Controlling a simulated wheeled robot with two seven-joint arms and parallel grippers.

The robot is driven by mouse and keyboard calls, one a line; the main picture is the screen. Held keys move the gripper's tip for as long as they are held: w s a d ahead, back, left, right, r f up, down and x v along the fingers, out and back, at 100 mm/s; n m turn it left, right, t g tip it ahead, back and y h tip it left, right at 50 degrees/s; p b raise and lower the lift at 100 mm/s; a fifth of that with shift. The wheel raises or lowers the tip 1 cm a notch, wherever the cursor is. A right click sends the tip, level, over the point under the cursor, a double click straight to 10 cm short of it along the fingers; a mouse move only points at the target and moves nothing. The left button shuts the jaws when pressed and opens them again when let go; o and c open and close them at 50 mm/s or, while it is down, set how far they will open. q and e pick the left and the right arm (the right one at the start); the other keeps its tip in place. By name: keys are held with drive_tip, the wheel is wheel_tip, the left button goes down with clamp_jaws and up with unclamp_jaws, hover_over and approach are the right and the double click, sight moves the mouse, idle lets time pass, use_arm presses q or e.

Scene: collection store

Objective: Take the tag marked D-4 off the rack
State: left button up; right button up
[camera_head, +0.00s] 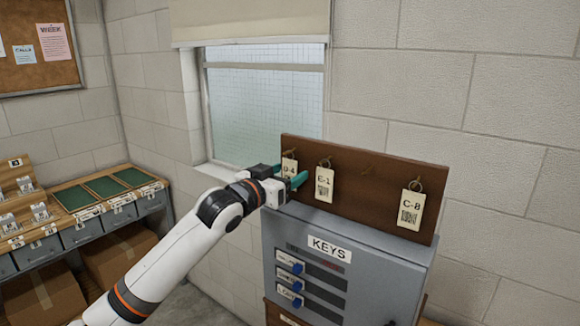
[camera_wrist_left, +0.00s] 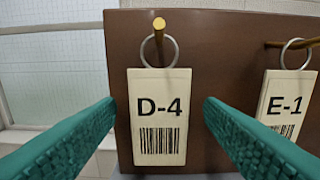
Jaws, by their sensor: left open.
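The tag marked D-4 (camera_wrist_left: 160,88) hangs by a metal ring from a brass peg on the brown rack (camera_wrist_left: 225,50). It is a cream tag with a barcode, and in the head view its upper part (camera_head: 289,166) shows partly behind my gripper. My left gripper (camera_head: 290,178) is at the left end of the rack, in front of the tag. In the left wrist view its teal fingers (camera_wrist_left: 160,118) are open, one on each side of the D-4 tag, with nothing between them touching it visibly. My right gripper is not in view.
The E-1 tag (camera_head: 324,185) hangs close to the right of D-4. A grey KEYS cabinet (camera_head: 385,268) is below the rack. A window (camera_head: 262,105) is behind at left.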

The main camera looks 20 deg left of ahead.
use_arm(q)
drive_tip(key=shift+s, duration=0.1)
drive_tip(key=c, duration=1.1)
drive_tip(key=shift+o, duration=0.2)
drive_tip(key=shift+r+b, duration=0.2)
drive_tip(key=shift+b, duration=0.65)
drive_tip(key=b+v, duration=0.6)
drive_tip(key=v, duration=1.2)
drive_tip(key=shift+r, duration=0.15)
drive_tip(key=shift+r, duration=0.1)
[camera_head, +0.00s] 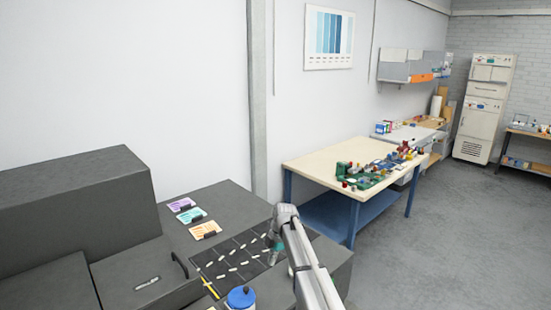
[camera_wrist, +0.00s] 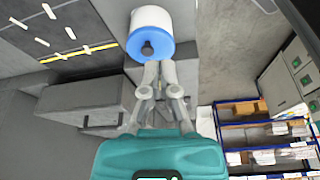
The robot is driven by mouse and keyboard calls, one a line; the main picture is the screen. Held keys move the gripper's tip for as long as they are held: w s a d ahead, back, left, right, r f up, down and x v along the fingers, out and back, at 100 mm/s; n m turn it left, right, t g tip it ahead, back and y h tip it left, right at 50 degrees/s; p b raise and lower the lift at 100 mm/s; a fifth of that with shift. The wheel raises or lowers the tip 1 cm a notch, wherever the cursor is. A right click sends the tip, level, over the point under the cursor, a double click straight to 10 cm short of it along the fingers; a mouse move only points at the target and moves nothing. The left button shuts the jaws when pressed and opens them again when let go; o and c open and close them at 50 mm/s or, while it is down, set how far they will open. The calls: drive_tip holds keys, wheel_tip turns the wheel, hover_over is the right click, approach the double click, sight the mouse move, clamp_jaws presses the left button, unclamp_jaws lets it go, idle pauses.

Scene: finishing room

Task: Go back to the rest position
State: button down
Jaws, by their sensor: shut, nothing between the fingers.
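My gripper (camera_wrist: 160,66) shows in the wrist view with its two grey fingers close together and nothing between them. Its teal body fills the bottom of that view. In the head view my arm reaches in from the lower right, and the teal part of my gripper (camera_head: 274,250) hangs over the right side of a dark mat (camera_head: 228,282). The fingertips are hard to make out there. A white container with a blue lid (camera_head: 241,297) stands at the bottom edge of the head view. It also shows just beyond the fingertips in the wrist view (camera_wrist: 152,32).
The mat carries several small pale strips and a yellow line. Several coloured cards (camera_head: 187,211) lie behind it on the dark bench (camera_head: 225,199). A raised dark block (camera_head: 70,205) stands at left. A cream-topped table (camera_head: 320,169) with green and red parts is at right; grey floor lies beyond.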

○ ○ ○ ○

§ GOAL OF THE EXERCISE
In the material above, find each line that contains the word "Scene", and select it.

§ SOLUTION TO THE PROBLEM
Scene: collection store
Scene: finishing room

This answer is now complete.